Neighboring Venezuela, openly governed as a socialist dictatorship, has longstanding surveillance ties to Huawei. Dictator Nicolás Maduro boasted his narco-regime would invest in the company in 2019. In Cuba, the colonialist power ruling Venezuela, Huawei and fellow Chinese company ZTE were implicated in helping the Castro regime shut down the internet during the historic July 11, 2021, anti-communist protests.
Huawei also has a significant footprint in Africa, helping the regimes of Uganda and Zambia spy on political dissidents. Huawei has also cut deals with the government of Kenya to sell similar technology.
The news of Huawei sitting down with the Taliban comes as the terrorists mark the second anniversary of their seizure of Kabul, which resulted in their uncontested return to power on August 15, 2021. Marking the date, the Chinese Foreign Ministry expressed a desire to be “good neighbors” with the Taliban and help it stabilize its stranglehold on power.

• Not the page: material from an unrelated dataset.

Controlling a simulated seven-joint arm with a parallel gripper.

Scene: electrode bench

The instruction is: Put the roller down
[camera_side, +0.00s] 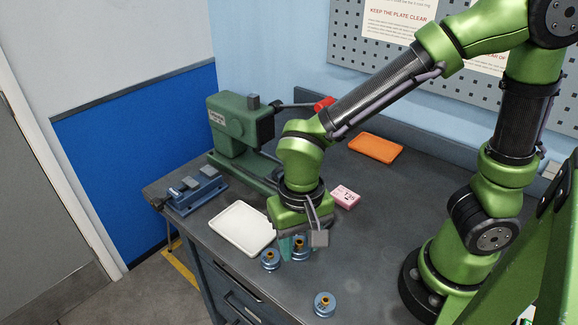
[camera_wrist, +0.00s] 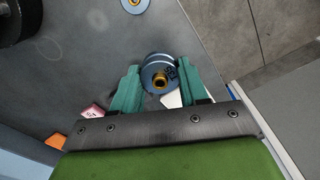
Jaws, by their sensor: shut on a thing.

“As a Chinese saying goes, good neighbors wish each other well. Over the past two years, the Chinese people have cared for the livelihood, safety and future of the Afghan people,” Foreign Ministry spokesman Wang Wenbin told reporters during a regular briefing on Tuesday.
“We have provided large amounts of material aid in various forms through land, sea and air transportation, expanded the import of quality Afghan agricultural products such as pine nuts,” he continued, “granted zero-tariff treatment to 98 percent of the tariff lines of Afghan products, steadily advanced practical cooperation between the two countries, and helped Afghanistan improve its capacity for self-driven development.”
Wang called the Taliban’s return to power “a historic achievement” that placed “the future of the nation … back in the hands of its people.” He also celebrated the Taliban for “recovering its economy, improving people’s livelihood, prohibiting narcotics, fighting corruption and safeguarding security.”
Two years ago, China’s state media called the Taliban’s conquest “a sunny day in Kabul.”